▸ **Records provided**
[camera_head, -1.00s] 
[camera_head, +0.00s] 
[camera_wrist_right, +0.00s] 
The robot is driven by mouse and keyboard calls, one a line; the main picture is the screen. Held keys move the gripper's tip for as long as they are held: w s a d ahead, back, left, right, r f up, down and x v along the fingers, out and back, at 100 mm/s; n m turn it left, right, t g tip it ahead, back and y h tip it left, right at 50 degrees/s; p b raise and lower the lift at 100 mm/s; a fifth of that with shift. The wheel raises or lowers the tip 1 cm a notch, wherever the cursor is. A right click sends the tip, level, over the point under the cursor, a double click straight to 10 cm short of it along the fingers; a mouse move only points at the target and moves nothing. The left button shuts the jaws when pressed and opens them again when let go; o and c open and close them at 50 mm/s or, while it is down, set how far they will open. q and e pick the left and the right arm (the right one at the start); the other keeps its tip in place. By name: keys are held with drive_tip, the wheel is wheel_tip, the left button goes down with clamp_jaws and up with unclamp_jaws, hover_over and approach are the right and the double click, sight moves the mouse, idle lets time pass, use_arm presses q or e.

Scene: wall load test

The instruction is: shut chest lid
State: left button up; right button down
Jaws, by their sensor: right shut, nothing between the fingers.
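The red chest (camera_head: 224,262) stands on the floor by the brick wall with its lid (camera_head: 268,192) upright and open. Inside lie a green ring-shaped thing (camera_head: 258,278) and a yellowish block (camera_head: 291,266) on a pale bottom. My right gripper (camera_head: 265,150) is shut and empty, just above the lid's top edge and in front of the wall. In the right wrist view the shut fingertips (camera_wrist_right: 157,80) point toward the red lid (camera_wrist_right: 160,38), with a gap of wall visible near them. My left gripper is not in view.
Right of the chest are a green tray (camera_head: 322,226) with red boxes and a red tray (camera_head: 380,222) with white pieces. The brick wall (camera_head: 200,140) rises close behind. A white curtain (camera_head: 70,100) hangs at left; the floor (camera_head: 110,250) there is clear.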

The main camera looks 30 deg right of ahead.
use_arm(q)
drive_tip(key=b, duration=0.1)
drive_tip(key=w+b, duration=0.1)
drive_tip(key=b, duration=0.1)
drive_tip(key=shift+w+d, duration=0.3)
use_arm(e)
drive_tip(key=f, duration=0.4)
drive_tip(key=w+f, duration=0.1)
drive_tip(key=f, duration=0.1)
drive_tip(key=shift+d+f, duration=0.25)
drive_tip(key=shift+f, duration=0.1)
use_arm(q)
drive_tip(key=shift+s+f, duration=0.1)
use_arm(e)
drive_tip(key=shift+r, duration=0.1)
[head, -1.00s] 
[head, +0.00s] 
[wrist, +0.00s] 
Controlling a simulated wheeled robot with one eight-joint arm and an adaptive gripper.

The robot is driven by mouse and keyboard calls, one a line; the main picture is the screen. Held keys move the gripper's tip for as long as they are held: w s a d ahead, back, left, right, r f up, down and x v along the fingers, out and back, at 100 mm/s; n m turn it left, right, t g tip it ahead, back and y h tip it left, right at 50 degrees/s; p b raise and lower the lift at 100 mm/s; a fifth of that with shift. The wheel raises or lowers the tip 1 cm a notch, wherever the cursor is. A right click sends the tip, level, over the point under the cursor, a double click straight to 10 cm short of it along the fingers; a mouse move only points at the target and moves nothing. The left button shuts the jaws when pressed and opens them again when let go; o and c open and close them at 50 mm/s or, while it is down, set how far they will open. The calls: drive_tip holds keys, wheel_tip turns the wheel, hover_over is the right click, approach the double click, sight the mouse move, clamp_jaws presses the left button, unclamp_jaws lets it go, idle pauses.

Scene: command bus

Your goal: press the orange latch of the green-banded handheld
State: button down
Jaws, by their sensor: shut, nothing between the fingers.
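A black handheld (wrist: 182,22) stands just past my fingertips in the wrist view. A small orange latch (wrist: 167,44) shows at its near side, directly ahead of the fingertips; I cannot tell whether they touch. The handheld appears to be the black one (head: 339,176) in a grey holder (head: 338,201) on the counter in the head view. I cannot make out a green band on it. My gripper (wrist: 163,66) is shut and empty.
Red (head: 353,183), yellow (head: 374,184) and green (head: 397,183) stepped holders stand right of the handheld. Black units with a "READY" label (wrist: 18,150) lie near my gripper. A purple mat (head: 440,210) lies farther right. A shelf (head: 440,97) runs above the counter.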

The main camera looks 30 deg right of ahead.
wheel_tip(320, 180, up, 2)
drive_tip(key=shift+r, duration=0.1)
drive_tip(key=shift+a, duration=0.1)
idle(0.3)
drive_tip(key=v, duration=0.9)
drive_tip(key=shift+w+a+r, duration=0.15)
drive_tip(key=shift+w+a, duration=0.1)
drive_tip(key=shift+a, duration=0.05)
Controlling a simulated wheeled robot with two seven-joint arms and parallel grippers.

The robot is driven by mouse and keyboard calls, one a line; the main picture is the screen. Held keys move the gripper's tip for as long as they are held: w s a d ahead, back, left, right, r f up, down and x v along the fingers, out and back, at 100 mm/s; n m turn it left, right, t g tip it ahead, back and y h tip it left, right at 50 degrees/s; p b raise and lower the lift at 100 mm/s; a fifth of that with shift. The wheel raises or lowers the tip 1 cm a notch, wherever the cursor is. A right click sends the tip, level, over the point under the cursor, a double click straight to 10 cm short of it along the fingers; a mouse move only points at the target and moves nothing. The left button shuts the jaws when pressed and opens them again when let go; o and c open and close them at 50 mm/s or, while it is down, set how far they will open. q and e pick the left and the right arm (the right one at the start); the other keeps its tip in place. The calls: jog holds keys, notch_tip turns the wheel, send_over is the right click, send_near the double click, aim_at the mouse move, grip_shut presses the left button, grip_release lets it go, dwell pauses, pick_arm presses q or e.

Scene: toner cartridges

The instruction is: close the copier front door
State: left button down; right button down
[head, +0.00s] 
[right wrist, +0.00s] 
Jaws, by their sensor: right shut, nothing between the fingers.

▸ **Given problem**
Show the lines of the material that contain the word "instruction".

▸ **Solution to this problem**
The instruction is: shut chest lid
The instruction is: close the copier front door

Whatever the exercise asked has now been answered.